=== INFORMATION SUPPLIED ===

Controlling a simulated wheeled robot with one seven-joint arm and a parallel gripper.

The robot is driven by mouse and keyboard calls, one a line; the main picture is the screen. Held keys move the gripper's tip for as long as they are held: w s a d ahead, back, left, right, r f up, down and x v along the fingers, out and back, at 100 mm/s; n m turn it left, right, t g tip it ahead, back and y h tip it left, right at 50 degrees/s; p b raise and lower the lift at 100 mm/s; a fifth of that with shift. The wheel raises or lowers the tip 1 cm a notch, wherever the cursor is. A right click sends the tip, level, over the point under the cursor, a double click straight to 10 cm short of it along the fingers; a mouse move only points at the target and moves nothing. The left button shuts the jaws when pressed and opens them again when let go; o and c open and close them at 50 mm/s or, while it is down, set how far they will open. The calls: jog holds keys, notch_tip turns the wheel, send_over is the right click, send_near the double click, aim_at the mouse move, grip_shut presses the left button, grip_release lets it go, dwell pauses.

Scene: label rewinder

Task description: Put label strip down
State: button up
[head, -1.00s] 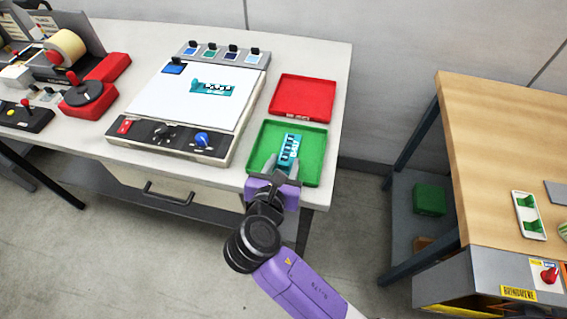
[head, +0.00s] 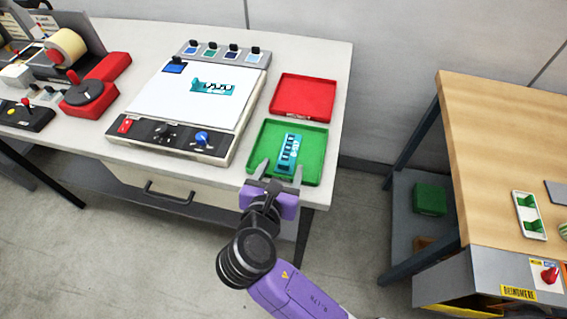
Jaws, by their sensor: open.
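A teal label strip (head: 289,153) with a white and dark pattern lies in the green tray (head: 262,141) at the right end of the white table. My gripper (head: 279,171) is open at the tray's front edge, its two fingers apart and pointing toward the strip. Another teal label piece (head: 213,88) lies on the white lit panel (head: 178,94) left of the tray.
A red tray (head: 304,96) sits behind the green one. The panel has knobs in front and several colour samples behind. A rewinder with a roll (head: 66,47) stands at far left. A wooden bench (head: 480,140) stands right across a floor gap.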

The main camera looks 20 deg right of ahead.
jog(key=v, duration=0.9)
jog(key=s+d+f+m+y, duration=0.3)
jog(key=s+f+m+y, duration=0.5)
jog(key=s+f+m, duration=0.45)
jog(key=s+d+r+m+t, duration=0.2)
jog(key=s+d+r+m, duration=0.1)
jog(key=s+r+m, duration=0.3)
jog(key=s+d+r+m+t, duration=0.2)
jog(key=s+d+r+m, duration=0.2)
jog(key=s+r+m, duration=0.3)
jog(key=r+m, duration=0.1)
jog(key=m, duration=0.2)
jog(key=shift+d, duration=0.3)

=== TASK DETAILS ===
Transcribe the listing in full. Omit the pictures and keep every line exact.

=== ANSWER TO THIS TASK ===
Controlling a simulated wheeled robot with one seven-joint arm and a parallel gripper.

The robot is driven by mouse and keyboard calls, one a line; the main picture is the screen. Held keys move the gripper's tip for as long as they are held: w s a d ahead, back, left, right, r f up, down and x v along the fingers, out and back, at 100 mm/s; n m turn it left, right, t g tip it ahead, back and y h tip it left, right at 50 degrees/s; p b raise and lower the lift at 100 mm/s; a fifth of that with shift. The wheel raises or lowers the tip 1 cm a notch, wherever the cursor is. A right click sends the tip, level, over the point under the cursor, a double click straight to 10 cm short of it along the fingers; a mouse move only points at the target and moves nothing. The left button shuts the jaws when pressed and opens them again when let go; o and c open and close them at 50 mm/s or, while it is down, set how far they will open. The calls: jog holds keys, notch_tip turns the wheel, send_over is the right click, send_near the double click, aim_at the mouse move, grip_shut presses the left button, grip_release lets it go, dwell pauses.

Scene: label rewinder

Task description: Put label strip down
State: button up
[head, -1.00s] 
[head, +0.00s] 
Jaws, by their sensor: open.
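A teal label strip (head: 289,153) with a white and dark pattern lies in the green tray (head: 262,141) at the right end of the white table. My gripper (head: 279,171) is open at the tray's front edge, its two fingers apart and pointing toward the strip. Another teal label piece (head: 213,88) lies on the white lit panel (head: 178,94) left of the tray.
A red tray (head: 304,96) sits behind the green one. The panel has knobs in front and several colour samples behind. A rewinder with a roll (head: 66,47) stands at far left. A wooden bench (head: 480,140) stands right across a floor gap.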

The main camera looks 20 deg right of ahead.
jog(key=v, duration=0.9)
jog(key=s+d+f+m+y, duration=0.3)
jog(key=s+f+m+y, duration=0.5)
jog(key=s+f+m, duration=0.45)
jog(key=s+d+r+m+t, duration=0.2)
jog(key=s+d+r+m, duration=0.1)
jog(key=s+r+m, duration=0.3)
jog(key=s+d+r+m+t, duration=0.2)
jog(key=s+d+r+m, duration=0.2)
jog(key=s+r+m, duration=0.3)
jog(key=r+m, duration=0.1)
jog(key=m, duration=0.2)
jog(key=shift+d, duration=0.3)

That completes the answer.